→ CHALLENGE:
From the listing below, extract every line in which the word "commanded" appears.

########################################

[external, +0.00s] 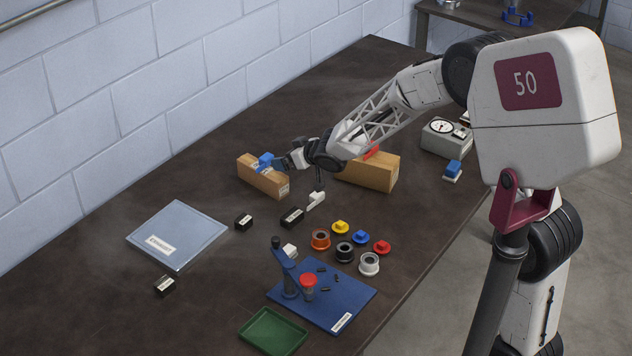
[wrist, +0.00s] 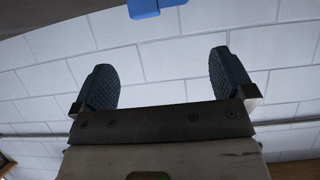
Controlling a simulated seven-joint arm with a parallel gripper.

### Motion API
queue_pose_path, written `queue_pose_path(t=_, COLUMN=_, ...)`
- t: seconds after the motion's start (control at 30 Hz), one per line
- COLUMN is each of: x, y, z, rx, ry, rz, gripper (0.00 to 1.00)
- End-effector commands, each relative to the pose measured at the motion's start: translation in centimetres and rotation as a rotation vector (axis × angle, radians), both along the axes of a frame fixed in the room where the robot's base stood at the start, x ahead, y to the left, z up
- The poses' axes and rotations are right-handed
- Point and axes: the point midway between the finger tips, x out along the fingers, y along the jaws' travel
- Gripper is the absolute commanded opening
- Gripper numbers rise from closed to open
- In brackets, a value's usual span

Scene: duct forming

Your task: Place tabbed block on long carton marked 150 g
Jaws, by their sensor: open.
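A long tan carton (external: 262,180) lies left of my gripper near the wall; its small white label is too small to read. A blue block (external: 266,158) rests on its top. My gripper (external: 281,163) is open at the carton's right end, close to the block. In the wrist view both dark ribbed fingers of my gripper (wrist: 161,78) are apart with nothing between them, and part of a blue block (wrist: 146,8) shows beyond them at the top edge. A second tan carton (external: 372,174) with a red piece on top stands behind my wrist, partly hidden.
A white piece (external: 316,200) stands below my wrist. Black blocks (external: 291,217), coloured caps and rings (external: 345,251), a blue board with a press (external: 340,309), a green tray (external: 272,333) and a pale plate (external: 178,236) lie in front. A grey gauge box (external: 444,140) stands right.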

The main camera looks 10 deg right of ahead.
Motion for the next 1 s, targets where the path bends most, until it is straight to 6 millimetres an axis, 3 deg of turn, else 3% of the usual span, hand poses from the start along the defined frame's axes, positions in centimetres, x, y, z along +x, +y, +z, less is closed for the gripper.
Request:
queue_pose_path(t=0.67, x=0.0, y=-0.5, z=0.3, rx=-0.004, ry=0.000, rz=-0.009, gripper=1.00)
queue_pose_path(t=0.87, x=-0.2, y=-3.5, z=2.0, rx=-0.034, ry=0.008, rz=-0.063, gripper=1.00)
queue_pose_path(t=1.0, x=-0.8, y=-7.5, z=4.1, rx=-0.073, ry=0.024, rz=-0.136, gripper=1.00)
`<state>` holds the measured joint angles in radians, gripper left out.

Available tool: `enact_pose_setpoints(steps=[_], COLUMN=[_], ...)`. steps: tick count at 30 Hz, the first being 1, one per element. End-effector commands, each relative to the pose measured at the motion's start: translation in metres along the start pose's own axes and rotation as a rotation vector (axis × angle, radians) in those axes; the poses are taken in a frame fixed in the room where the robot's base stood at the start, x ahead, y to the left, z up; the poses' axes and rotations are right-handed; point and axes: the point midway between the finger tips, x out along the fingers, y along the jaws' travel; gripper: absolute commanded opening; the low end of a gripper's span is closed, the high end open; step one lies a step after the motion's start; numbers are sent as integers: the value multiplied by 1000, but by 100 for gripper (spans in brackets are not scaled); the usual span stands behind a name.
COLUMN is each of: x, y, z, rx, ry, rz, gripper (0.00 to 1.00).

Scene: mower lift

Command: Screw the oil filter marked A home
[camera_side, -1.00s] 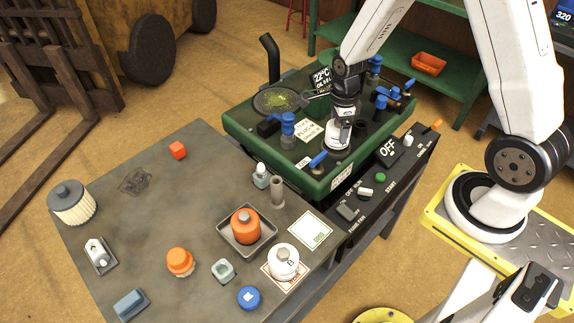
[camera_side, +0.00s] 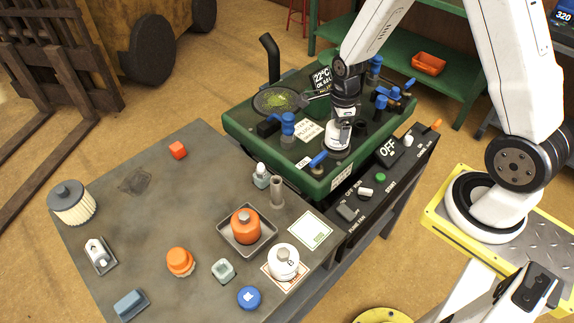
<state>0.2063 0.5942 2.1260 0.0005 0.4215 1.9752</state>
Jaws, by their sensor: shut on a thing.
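A white oil filter (camera_side: 336,138) sits upright at the green machine's top (camera_side: 258,125), near its front right corner. My gripper (camera_side: 341,120) is above it and shut on its upper end. The gripper hides the filter's top, and no letter A can be read on it. Whether the filter's base touches its seat cannot be told. A second white filter (camera_side: 283,264), with a mark that looks like B, stands on a card on the grey table (camera_side: 130,230).
Blue valves (camera_side: 287,128) and a blue lever (camera_side: 318,159) stand close to the held filter. A black control panel (camera_side: 372,192) lies in front. The table bears an orange canister (camera_side: 245,223) in a tray, a ribbed filter (camera_side: 72,203) and several small parts.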

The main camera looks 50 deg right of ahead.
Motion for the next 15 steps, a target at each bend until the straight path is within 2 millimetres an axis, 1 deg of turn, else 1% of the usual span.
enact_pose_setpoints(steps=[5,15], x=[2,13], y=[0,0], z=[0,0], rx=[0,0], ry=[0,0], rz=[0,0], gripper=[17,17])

########################################

→ THE ANSWER:
- Gripper is the absolute commanded opening
Available tool: `enact_pose_setpoints(steps=[_], COLUMN=[_], ...)`. steps: tick count at 30 Hz, the first being 1, one per element. End-effector commands, each relative to the pose measured at the motion's start: translation in metres along the start pose's own axes and rotation as a rotation vector (axis × angle, radians) in those axes; the poses are taken in a frame fixed in the room where the robot's base stood at the start, x ahead, y to the left, z up; the poses' axes and rotations are right-handed; point and axes: the point midway between the finger tips, x out along the fingers, y along the jaws' travel; gripper: absolute commanded opening; the low end of a gripper's span is closed, the high end open; step one lies a step after the motion's start; numbers are sent as integers: the value multiplied by 1000, but by 100 for gripper (spans in brackets are not scaled); the usual span stands behind a name.

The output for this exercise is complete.